SOUSCRIPTION CONJOINTE D’UN CONTRAT AVEC DÉNOUEMENT AU PREMIER DÉCÈS

et désignation du conjoint survivant comme bénéficiaire en pleine propriété ou en démembrement avec les enfants.

Ainsi, le décès de n’importe lequel des deux époux co-souscripteurs entraîne à la fois la dissolution de la communauté et le dénouement du contrat, lequel n’entre donc pas dans l’actif successoral de l’époux prédécédé.

Cette solution est déconseillée en présence d’un contrat préexistant. 
En effet, elle implique de faire un rachat total de ce contrat pour replacer les fonds sur un nouveau contrat co-souscrit par les deux époux, entraînant ainsi :

  • la perte de l’antériorité fiscale dont bénéficiait le contrat racheté ;

et

  • une imposition plus ou moins élevée en fonction de la valeur de rachat et de la durée de vie du contrat.

SOUSCRIPTION DE CONTRATS « SYMÉTRIQUES » PAR CHACUN DES ÉPOUX,

c’est-à-dire distincts mais souscrits en même temps, avec le versement de primes initiales du même montant et alimentés de la même façon.
Ainsi, au décès du premier époux, la moitié de la valeur de rachat du contrat souscrit par son conjoint survivant lui revenant se compensera avec la récompense dont il sera redevable à la communauté au titre de la souscription de son propre contrat.

Cette solution implique toutefois que les bénéficiaires des contrats ne soient pas les époux. En effet, lorsque le bénéficiaire d’un contrat d’assurance-vie souscrit à l’aide de fonds communs est le conjoint du souscripteur, celui-ci ne doit pas de récompense à la communauté (article L. 132-16 du code des assurances).

Exemple :
Madame avait souscrit un contrat d’assurance-vie au moyen de deniers communs pour 1M .
Monsieur avait également souscrit un contrat d’assurance-vie au moyen de deniers communs pour 1M .
Les deux époux ont désigné comme bénéficiaires leurs enfants.
Mr décède en premier.

Le capital versé aux bénéficiaires s’élève à 1M .
Figure au passif de la succession de Monsieur une récompense de 1M  envers la communauté.
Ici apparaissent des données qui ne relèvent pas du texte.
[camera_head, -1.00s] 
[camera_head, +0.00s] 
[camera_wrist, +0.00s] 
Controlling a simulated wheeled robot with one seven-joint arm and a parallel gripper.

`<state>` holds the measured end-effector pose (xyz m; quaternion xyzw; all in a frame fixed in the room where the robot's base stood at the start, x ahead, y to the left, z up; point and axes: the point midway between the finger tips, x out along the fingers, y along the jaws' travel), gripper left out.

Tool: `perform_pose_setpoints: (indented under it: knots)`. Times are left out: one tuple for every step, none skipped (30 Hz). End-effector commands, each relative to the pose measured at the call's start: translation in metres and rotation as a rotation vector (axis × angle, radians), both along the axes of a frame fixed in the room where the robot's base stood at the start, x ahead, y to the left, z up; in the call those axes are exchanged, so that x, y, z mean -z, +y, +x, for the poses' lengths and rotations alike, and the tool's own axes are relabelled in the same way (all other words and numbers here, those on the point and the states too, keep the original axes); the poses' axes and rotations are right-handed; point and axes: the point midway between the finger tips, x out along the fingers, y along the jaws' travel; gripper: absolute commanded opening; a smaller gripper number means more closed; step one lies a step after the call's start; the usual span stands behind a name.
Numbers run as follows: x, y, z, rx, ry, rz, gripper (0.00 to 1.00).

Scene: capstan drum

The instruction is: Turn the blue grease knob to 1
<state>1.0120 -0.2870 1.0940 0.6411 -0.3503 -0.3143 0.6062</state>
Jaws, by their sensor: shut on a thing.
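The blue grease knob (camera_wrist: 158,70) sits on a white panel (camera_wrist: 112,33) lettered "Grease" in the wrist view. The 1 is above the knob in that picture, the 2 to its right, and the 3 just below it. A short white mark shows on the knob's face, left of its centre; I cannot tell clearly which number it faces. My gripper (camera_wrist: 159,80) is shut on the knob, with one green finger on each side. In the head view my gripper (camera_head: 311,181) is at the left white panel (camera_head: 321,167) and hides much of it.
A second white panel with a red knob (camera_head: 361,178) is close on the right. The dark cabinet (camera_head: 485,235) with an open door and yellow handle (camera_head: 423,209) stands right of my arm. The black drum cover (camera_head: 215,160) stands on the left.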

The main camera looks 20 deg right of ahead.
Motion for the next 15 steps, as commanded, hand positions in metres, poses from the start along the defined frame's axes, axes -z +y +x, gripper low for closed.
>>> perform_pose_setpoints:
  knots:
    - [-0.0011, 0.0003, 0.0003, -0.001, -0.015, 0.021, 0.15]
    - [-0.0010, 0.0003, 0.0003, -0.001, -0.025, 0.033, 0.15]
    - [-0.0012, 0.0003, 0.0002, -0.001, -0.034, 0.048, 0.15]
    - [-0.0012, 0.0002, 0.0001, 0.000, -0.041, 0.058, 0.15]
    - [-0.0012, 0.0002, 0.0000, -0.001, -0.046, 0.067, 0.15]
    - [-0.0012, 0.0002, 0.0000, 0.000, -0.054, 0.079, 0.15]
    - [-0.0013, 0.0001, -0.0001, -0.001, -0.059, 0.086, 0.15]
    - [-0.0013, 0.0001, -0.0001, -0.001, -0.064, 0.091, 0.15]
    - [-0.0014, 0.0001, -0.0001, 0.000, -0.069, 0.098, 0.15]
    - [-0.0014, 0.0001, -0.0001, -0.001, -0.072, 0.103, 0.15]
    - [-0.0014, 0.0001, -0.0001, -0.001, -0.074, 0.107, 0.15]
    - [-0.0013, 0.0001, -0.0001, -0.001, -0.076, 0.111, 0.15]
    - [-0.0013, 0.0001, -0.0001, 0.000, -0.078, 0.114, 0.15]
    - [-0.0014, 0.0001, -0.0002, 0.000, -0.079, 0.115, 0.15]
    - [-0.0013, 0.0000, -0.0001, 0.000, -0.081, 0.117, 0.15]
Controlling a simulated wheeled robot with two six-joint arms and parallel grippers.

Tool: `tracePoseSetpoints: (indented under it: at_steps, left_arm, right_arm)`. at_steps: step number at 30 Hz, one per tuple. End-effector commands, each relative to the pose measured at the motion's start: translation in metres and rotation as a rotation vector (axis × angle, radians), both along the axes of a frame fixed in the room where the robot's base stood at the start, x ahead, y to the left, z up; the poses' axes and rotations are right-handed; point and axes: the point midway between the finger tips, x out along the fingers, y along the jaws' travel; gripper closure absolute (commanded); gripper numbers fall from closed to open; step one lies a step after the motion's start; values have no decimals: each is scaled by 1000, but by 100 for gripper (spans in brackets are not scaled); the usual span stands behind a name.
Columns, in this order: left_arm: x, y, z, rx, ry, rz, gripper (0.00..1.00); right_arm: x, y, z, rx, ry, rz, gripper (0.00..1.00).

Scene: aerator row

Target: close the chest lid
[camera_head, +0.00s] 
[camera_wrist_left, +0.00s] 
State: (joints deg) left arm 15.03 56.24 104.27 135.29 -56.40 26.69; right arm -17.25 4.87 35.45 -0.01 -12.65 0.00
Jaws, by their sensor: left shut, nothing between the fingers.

L’actif de communauté comprend cette récompense de 1M  et la valeur de rachat du contrat de Madame également de 1M . L’actif de communauté est donc, dans notre exemple, de 2 000 000 .

La succession de Monsieur comprend à son actif la moitié du boni de communauté, soit 1M , et au passif une récompense envers la communauté d’égal montant. L’actif net de succession est donc nul.